In the fall of 1975, the parties began discussing policy changes. In August of 1975, Paccar's brokerage firm (Marsh), acting on behalf of Paccar, notified Continental by *170 letter that it wished to have inserted in the policy, a clause providing for proration of the annual retained aggregate if Continental elected to cancel the coverage before the anniversary date of the policy. The letter stated:

We would like to have inserted in the above policy, a clause providing for the pro-rating of the annual aggregate if the company elects to cancel ...

According to exhibit 131, the agency agreement, Marsh possessed the full power and authority of an agent. Nonetheless, neither Marsh nor Paccar cancelled the insurance policy with Continental prior to the upcoming anniversary date on March 1, 1976. Marsh was aware of the proration problem in August of 1975. The law imputes to the principal, and charges it with all notice or knowledge relating to the subject matter of the agency which the agent acquires or obtains while acting as such agent and within the scope of his authority. American Fidelity & Cas. Co. v. Backstrom, 47 Wn.2d 77, 287 P.2d 124 (1955).

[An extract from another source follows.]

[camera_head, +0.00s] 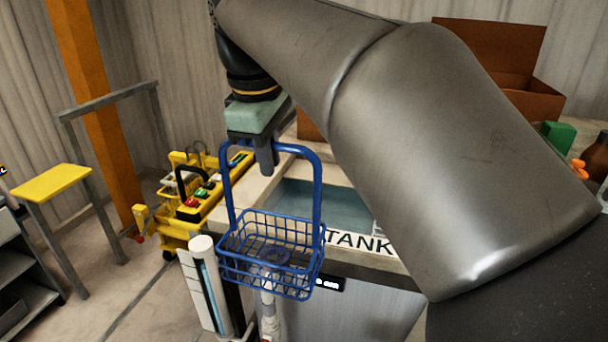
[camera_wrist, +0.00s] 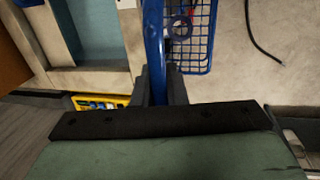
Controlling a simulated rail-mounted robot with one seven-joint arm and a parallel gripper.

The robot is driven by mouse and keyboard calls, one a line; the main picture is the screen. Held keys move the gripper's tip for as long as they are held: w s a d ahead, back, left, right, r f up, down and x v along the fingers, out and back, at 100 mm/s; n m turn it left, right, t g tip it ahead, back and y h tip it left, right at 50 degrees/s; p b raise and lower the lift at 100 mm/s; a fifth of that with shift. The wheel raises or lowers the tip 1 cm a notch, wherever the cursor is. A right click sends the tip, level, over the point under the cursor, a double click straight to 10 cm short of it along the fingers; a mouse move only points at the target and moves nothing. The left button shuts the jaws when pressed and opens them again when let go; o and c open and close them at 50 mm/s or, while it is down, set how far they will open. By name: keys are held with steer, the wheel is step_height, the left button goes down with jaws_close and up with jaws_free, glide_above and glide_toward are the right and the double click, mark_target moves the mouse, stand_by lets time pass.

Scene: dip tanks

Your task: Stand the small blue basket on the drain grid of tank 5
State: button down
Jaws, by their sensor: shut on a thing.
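The small blue basket (camera_head: 262,262) is a wire-mesh basket with a tall loop handle. It hangs upright below my gripper (camera_head: 267,160), which is shut on the top bar of the handle. In the wrist view the handle (camera_wrist: 153,45) runs up from between the fingers (camera_wrist: 158,88), and part of the basket (camera_wrist: 200,50) shows at the top. The basket is in front of the left corner of a tank (camera_head: 325,205) with blue-green liquid. Its label reads "TANK"; the number is hidden behind my arm. I cannot make out a drain grid.
A yellow unit with coloured buttons (camera_head: 195,200) stands left of the tank. A yellow-topped stand (camera_head: 52,182) and an orange column (camera_head: 95,110) are farther left. Brown boxes (camera_head: 490,55) stand behind my arm.

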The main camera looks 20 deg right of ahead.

It may be that in the abstract the majority rule is appropriate. If, for example, Continental had cancelled because it appeared the self-insured liability figure was about to be exceeded or if the problem of proration was unknown to the parties prior to the date of cancellation then the rule might be applied. This is not what happened here.

Paccar was aware of the proration problem 7 months before the anniversary date and could have easily cancelled the policy before the annual premium became due. This was not done. Continental cancelled because agreement could not be reached and not because the self-insured liability figure was about to be exceeded. Paccar now argues that the policy should be construed in its favor and the annual retained aggregate limit prorated. I cannot agree. Proration of the annual retained aggregate limit in the event of cancellation before the anniversary date was not specified in the policy. There was no ambiguity. Equity, not in the abstractions of the majority but in the concrete terms of this case, lies not with Paccar but with Continental. No proration should occur.

*171 I dissent.

UTTER and DIMMICK, JJ., concur with DOLLIVER, J.

NOTES

[1] The record contains numerous references to the parties' good faith efforts to negotiate a satisfactory resolution of their differences in 1975 and early 1976. We make no contrary intimation, and we do not fully agree with the trial court that because Continental's conduct in cancelling the policy revealed the ambiguity, Continental should bear the risk. By that reasoning, if Paccar, not Continental, had cancelled the policy, then we would be compelled to impose the risk on Paccar. In practical terms, such a requirement would force both parties to continue the policy until the anniversary date, rather than cancel (as the policy clearly permitted) and incur the "blame" for creating the ambiguity. The issues, therefore, of (1) whose conduct caused the ambiguity to become apparent and (2) who should bear the risk are separate questions.

[2] This disposition renders it unnecessary to consider Paccar's argument regarding whether ambiguity is a question of law or a question of fact. Likewise, we need not address Paccar's contention that the Court of Appeals erred in relying in part on nonlegal insurance textbooks in its decision.